> **Required work**:
Copy the line containing "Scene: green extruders", then all lines after it up to and including the final line of the material, exactly and without additions.

Source records:

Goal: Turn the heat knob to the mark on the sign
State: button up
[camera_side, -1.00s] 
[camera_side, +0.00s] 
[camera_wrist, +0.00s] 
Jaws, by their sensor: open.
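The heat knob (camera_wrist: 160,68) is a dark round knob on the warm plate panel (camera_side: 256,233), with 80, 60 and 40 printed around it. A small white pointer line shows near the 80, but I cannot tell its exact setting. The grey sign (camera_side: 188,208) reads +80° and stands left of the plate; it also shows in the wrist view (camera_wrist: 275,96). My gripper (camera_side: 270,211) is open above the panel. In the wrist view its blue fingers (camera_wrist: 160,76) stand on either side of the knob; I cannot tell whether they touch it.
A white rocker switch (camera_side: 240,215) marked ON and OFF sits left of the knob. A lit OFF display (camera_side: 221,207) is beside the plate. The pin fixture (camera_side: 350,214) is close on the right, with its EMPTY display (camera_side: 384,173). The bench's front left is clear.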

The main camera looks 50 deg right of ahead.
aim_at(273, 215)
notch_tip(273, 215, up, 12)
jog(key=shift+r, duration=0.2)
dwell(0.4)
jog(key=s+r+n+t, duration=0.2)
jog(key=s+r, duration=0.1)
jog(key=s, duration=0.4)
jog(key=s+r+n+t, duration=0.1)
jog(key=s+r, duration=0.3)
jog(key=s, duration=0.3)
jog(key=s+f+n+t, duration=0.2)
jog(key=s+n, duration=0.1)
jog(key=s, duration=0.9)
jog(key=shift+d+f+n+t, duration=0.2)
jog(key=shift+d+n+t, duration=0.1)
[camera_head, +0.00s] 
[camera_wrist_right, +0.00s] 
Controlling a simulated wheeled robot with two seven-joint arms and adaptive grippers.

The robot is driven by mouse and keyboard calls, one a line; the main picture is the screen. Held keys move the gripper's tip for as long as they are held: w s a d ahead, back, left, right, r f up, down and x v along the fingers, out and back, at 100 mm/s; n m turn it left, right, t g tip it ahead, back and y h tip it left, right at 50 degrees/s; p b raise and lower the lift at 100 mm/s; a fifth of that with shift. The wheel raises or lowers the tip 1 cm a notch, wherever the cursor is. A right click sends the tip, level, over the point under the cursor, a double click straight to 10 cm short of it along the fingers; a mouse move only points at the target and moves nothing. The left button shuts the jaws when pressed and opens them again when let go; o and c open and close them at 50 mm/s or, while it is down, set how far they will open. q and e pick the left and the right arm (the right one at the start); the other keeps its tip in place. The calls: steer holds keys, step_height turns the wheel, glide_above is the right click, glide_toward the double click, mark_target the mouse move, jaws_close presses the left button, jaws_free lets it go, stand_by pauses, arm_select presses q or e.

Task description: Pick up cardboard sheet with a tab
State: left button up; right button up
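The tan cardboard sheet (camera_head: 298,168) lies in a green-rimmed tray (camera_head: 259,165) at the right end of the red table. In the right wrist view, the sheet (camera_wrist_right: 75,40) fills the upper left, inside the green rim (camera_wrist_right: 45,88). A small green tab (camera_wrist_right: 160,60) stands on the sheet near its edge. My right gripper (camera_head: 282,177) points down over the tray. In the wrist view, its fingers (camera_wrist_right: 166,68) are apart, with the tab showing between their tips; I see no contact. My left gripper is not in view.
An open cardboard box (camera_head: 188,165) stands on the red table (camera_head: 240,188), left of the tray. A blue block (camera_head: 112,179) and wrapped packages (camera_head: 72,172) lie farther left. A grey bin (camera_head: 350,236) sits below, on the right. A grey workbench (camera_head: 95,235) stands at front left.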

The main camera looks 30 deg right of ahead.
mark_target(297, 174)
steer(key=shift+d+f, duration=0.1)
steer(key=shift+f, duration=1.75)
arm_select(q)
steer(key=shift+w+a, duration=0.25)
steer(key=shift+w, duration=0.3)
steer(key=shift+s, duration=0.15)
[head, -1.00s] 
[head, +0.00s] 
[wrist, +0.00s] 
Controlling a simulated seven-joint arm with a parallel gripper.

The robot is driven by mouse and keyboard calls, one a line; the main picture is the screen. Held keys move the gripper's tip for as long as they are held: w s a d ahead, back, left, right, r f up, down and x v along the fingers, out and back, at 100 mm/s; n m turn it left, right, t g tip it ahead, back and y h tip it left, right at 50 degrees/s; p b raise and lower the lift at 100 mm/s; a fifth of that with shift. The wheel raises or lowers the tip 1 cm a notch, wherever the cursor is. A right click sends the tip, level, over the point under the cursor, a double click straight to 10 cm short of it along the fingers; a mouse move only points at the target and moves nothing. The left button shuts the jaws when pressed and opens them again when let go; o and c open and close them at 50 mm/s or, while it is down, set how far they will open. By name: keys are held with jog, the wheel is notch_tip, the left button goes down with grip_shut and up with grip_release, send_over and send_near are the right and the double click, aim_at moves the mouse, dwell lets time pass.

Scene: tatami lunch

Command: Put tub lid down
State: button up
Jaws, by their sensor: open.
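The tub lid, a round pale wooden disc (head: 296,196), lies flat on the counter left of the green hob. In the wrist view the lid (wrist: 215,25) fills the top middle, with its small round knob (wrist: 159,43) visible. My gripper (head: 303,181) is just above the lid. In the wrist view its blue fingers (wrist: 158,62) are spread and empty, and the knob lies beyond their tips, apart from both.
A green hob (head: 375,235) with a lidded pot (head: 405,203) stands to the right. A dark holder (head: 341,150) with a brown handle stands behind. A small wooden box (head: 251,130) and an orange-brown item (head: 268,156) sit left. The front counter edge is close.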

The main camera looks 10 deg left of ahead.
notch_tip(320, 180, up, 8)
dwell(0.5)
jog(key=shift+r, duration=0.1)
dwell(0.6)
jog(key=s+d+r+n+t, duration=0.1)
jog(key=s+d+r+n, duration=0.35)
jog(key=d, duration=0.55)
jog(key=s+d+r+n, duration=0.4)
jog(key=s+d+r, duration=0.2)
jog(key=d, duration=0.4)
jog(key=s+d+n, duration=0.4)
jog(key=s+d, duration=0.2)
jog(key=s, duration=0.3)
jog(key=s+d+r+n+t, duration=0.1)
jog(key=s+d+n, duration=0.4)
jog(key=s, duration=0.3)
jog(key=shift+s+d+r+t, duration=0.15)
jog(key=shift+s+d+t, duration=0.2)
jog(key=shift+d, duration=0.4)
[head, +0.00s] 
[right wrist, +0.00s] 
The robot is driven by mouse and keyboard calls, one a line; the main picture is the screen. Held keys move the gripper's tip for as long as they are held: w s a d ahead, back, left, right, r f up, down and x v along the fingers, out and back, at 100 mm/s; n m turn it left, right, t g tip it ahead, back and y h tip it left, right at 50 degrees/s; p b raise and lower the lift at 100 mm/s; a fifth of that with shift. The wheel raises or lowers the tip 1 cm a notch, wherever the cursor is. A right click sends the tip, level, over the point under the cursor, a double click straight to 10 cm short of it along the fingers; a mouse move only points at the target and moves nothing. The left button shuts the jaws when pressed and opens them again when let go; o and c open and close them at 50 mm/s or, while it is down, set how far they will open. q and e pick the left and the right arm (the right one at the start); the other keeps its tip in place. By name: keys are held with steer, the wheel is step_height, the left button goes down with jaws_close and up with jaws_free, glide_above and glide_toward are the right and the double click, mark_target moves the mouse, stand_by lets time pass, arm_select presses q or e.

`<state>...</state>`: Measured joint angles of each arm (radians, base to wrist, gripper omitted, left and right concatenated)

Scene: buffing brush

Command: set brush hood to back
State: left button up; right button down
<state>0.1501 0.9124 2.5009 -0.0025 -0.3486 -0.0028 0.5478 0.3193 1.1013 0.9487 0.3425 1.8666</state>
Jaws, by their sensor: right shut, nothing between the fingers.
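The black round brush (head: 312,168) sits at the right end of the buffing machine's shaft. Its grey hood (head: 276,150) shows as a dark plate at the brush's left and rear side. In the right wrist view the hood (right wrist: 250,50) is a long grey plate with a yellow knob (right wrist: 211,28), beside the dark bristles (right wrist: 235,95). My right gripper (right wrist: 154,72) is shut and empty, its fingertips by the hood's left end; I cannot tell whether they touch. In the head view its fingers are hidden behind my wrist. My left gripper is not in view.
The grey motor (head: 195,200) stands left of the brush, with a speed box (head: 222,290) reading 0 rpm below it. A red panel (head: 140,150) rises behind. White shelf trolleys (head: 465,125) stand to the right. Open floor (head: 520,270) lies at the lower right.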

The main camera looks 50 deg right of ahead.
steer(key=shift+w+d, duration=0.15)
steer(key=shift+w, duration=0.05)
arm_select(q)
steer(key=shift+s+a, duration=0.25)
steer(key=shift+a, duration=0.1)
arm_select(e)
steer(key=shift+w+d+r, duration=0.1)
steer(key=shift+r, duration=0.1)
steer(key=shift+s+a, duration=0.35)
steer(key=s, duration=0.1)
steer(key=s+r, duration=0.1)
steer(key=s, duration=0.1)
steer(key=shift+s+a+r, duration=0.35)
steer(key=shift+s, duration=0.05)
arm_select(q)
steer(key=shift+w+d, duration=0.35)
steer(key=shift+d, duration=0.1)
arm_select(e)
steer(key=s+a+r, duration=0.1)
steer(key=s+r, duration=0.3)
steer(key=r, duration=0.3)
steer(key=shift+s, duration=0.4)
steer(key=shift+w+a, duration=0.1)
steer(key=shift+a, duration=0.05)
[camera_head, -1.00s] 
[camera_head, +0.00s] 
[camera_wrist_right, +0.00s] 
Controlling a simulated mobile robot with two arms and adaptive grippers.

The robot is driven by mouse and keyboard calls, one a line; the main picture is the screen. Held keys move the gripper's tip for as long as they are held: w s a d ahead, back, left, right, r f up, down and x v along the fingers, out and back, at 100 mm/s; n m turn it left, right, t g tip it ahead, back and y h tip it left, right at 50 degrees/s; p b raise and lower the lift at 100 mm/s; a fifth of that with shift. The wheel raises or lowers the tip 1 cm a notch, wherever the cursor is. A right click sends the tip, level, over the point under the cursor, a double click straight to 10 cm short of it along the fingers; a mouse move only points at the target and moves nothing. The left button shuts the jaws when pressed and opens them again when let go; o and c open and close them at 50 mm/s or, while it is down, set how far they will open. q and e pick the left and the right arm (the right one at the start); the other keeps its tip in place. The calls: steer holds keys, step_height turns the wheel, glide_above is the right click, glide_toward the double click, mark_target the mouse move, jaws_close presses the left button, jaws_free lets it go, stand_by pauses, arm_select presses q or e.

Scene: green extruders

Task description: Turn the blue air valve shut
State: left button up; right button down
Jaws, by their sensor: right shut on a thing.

> **Completed task**:
Scene: green extruders

Task description: Turn the blue air valve shut
State: left button up; right button down
Jaws, by their sensor: right shut on a thing.

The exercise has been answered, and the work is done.